→ TASK TO CARRY OUT: Can you reproduce the data beneath, keeping every line exact?

(Collected data entries)

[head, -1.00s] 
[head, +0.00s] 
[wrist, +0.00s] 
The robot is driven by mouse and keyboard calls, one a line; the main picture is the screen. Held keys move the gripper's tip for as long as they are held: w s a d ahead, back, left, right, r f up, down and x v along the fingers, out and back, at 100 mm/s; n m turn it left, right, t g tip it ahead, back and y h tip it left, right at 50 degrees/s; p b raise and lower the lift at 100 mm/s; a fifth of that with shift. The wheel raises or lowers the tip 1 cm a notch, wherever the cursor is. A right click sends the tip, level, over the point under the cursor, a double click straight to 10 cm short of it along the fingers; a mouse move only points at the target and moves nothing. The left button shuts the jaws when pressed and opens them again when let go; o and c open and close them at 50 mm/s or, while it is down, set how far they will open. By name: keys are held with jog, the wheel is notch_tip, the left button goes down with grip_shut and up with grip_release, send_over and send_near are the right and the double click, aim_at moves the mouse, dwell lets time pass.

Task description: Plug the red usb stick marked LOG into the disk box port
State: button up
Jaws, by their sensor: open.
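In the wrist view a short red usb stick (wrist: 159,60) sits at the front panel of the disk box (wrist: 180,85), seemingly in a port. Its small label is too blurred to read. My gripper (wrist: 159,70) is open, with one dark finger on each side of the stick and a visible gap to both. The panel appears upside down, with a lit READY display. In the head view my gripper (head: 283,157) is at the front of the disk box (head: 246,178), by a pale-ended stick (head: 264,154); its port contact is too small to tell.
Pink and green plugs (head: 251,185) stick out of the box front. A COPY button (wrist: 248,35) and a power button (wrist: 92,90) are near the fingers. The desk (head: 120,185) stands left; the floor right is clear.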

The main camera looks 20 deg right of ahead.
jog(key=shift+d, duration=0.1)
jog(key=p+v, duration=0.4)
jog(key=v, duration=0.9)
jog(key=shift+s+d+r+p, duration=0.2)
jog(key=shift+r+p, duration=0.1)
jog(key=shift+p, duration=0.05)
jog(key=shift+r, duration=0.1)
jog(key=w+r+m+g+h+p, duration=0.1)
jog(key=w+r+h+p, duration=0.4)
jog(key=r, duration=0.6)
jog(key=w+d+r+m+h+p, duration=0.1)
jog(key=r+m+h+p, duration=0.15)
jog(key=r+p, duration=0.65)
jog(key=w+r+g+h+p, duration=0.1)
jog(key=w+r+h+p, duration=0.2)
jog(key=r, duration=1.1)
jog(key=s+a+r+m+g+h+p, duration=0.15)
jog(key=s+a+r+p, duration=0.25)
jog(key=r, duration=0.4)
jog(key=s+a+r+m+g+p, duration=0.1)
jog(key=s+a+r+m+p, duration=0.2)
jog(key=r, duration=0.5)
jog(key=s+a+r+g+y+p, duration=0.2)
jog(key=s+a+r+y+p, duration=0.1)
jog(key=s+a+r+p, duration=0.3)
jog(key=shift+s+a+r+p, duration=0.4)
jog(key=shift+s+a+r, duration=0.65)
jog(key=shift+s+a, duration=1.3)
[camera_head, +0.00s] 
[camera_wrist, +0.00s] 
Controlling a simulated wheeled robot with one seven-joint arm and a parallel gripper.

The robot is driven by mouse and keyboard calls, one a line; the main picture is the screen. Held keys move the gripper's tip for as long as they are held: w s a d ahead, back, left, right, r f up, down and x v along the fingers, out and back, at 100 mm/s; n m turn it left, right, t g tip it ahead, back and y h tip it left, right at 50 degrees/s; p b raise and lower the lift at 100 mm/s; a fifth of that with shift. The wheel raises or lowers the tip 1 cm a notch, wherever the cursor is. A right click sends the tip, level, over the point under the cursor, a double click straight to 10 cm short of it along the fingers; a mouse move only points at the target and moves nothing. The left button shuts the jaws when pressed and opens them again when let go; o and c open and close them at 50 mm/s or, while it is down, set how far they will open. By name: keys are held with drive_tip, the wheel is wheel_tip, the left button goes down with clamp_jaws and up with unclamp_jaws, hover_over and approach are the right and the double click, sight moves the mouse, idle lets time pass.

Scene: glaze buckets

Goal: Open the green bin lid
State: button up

→ ANSWER:
[head, -1.00s] 
[head, +0.00s] 
[wrist, +0.00s] 
The robot is driven by mouse and keyboard calls, one a line; the main picture is the screen. Held keys move the gripper's tip for as long as they are held: w s a d ahead, back, left, right, r f up, down and x v along the fingers, out and back, at 100 mm/s; n m turn it left, right, t g tip it ahead, back and y h tip it left, right at 50 degrees/s; p b raise and lower the lift at 100 mm/s; a fifth of that with shift. The wheel raises or lowers the tip 1 cm a notch, wherever the cursor is. A right click sends the tip, level, over the point under the cursor, a double click straight to 10 cm short of it along the fingers; a mouse move only points at the target and moves nothing. The left button shuts the jaws when pressed and opens them again when let go; o and c open and close them at 50 mm/s or, while it is down, set how far they will open. By name: keys are held with jog, the wheel is notch_tip, the left button goes down with grip_shut and up with grip_release, send_over and send_near are the right and the double click, aim_at moves the mouse, dwell lets time pass.

Task description: Plug the red usb stick marked LOG into the disk box port
State: button up
Jaws, by their sensor: open.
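In the wrist view a short red usb stick (wrist: 159,60) sits at the front panel of the disk box (wrist: 180,85), seemingly in a port. Its small label is too blurred to read. My gripper (wrist: 159,70) is open, with one dark finger on each side of the stick and a visible gap to both. The panel appears upside down, with a lit READY display. In the head view my gripper (head: 283,157) is at the front of the disk box (head: 246,178), by a pale-ended stick (head: 264,154); its port contact is too small to tell.
Pink and green plugs (head: 251,185) stick out of the box front. A COPY button (wrist: 248,35) and a power button (wrist: 92,90) are near the fingers. The desk (head: 120,185) stands left; the floor right is clear.

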The main camera looks 20 deg right of ahead.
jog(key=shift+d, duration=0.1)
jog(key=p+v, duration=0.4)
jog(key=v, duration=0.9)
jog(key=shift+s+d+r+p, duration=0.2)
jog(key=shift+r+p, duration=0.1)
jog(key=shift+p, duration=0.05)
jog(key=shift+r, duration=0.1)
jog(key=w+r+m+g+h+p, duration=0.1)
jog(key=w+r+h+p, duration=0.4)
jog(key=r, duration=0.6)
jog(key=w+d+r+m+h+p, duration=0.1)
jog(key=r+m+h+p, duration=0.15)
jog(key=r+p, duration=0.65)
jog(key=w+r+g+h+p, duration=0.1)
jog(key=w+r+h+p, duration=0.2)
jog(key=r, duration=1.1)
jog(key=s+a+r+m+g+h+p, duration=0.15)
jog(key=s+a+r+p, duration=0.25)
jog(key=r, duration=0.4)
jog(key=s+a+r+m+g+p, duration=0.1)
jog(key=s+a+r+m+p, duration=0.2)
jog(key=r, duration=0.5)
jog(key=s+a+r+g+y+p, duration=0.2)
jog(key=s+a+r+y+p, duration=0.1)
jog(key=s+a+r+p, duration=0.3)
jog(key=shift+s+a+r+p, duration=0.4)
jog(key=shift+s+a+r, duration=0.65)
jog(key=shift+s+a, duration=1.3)
[camera_head, +0.00s] 
[camera_wrist, +0.00s] 
Controlling a simulated wheeled robot with one seven-joint arm and a parallel gripper.

The robot is driven by mouse and keyboard calls, one a line; the main picture is the screen. Held keys move the gripper's tip for as long as they are held: w s a d ahead, back, left, right, r f up, down and x v along the fingers, out and back, at 100 mm/s; n m turn it left, right, t g tip it ahead, back and y h tip it left, right at 50 degrees/s; p b raise and lower the lift at 100 mm/s; a fifth of that with shift. The wheel raises or lowers the tip 1 cm a notch, wherever the cursor is. A right click sends the tip, level, over the point under the cursor, a double click straight to 10 cm short of it along the fingers; a mouse move only points at the target and moves nothing. The left button shuts the jaws when pressed and opens them again when let go; o and c open and close them at 50 mm/s or, while it is down, set how far they will open. By name: keys are held with drive_tip, the wheel is wheel_tip, the left button goes down with clamp_jaws and up with unclamp_jaws, hover_over and approach are the right and the double click, sight moves the mouse, idle lets time pass.

Scene: glaze buckets

Goal: Open the green bin lid
State: button up

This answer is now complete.